EXERCISE DETAILS:
Print exactly the lines that run from the line containing "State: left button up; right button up" to the line containing "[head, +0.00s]", both included, and nothing else; pictures stay out.

GIVEN INFORMATION:
--- start ---
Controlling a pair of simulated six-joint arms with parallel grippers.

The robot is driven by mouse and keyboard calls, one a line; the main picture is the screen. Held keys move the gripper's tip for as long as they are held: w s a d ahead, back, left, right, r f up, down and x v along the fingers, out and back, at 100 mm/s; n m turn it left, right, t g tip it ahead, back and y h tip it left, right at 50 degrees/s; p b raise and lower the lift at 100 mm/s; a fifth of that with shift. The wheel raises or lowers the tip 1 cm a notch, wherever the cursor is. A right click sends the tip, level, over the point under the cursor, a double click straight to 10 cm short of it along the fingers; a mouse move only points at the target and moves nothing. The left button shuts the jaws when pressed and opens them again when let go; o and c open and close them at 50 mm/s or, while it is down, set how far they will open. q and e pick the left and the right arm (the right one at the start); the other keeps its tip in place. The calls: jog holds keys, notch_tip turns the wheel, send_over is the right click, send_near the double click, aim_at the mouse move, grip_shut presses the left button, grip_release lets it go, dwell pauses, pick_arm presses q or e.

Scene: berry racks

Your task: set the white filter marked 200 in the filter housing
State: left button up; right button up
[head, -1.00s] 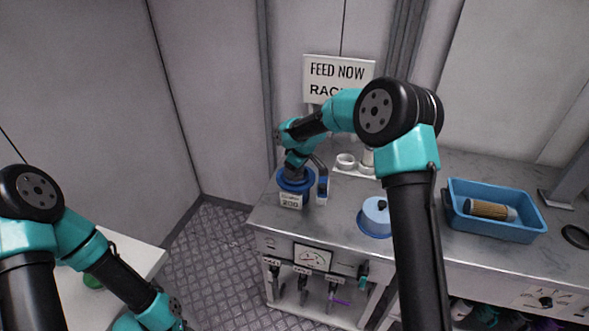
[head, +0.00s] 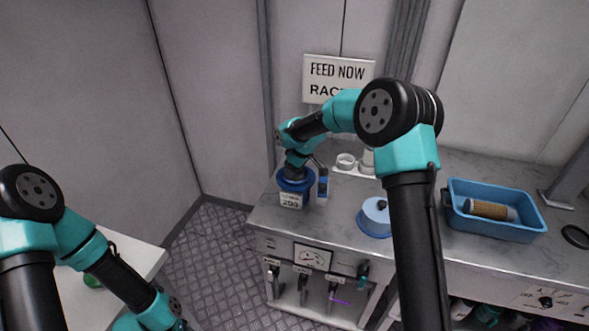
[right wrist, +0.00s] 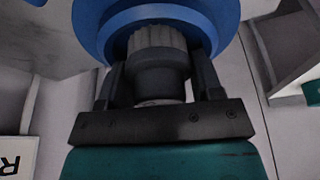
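The filter housing (head: 297,184) is a blue round vessel with a white label reading 200, at the left end of the bench. My right gripper (head: 293,174) points down over its mouth. In the right wrist view, the fingers (right wrist: 160,85) sit on both sides of the dark end cap (right wrist: 160,78) of a filter. Its ribbed body (right wrist: 158,42), shaded grey, goes into the blue rim (right wrist: 90,22). The fingers look closed on the cap. How deep the filter sits is hidden, and no 200 mark shows on it. My left gripper is out of view.
A blue lid (head: 372,224) with a black knob lies right of the housing. A blue tray (head: 500,233) holds a brown filter (head: 490,209). White rings (head: 346,160) stand behind. A small blue-and-dark object (head: 323,187) stands close beside the housing. Gauge and levers are on the bench front.

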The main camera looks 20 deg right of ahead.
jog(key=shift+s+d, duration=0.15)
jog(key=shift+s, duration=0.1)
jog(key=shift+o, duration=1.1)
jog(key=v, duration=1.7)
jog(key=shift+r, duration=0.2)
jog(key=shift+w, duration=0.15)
--- end ---
EXERCISE RESPONSE:
State: left button up; right button up
[head, -1.00s] 
[head, +0.00s] 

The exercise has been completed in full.